**Task brief**
Both the line containing "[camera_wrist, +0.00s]" and the line containing "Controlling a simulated" are to be reproduced exactly, along with every line between them, and nothing more.

**Materials provided**
- - - - - - -
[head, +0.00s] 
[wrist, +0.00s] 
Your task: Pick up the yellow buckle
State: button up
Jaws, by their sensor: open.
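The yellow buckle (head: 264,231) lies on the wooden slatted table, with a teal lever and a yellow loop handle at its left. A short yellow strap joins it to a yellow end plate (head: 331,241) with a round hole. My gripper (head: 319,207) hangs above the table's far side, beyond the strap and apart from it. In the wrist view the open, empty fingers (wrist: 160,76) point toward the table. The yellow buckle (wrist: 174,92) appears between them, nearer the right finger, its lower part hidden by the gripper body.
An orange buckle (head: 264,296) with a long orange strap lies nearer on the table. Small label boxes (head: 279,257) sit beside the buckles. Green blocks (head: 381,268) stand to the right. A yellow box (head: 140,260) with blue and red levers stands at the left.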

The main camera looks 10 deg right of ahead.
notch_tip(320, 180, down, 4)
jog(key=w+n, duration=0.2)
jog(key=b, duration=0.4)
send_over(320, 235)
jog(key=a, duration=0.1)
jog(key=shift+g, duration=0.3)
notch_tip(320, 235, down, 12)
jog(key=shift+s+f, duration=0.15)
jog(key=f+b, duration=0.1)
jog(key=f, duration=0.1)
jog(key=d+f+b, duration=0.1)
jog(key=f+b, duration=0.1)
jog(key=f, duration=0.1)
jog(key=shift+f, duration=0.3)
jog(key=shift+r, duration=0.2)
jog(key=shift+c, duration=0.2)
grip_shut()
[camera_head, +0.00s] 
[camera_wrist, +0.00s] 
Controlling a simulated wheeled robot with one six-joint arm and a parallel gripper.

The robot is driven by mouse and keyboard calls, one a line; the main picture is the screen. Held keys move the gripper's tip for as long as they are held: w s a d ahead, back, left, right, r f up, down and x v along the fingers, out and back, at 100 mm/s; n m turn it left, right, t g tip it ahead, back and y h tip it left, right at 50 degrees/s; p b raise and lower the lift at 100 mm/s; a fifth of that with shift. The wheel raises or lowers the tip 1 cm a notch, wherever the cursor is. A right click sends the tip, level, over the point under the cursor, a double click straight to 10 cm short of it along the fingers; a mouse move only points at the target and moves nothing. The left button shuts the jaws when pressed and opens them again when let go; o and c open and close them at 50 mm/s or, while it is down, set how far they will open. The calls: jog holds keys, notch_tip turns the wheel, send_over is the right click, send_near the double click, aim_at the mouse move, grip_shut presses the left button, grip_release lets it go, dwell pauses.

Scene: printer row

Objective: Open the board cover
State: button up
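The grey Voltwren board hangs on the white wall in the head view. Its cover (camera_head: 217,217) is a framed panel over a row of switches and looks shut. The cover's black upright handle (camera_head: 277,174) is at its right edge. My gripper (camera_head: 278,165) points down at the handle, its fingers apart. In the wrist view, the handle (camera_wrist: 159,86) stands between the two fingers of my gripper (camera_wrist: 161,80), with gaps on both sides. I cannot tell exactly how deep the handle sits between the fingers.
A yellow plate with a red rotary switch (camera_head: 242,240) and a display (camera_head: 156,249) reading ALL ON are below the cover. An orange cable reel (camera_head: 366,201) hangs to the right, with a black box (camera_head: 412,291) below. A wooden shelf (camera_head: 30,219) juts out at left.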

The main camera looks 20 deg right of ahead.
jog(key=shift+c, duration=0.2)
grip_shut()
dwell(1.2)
- - - - - - -
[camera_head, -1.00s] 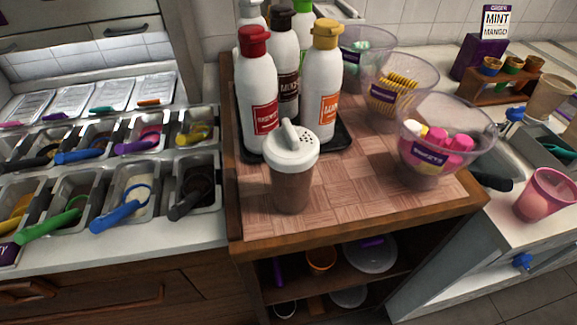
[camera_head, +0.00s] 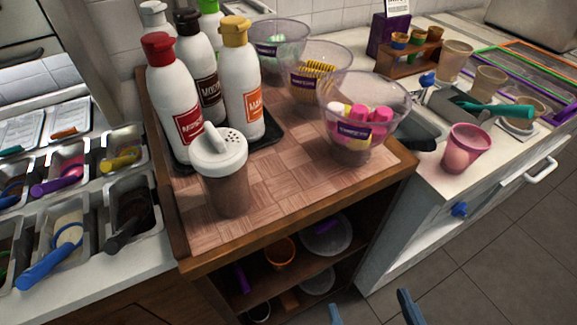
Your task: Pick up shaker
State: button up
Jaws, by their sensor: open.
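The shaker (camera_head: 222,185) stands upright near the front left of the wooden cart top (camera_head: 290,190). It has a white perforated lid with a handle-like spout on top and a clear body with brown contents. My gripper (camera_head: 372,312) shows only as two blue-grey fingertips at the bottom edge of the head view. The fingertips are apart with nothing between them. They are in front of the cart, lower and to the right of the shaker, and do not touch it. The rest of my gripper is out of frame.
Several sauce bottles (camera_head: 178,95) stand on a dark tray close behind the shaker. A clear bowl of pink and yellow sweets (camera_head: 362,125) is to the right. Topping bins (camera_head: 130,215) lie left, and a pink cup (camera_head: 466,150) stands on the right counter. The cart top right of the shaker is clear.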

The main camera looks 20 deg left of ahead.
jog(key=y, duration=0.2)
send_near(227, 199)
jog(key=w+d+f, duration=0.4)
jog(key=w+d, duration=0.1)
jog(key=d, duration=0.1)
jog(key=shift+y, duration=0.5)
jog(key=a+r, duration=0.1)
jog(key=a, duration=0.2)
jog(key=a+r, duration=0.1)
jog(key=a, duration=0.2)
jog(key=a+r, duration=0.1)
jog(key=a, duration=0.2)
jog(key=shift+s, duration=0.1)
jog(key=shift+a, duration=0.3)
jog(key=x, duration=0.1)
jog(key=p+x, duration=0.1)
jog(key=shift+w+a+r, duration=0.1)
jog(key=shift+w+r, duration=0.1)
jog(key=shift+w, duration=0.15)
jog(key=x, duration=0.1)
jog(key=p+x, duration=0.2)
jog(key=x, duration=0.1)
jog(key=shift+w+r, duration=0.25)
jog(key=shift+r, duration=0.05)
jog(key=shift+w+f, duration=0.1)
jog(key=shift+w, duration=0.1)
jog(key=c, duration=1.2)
- - - - - - -
**Output**
[camera_wrist, +0.00s] 
Controlling a simulated wheeled robot with one six-joint arm and a parallel gripper.

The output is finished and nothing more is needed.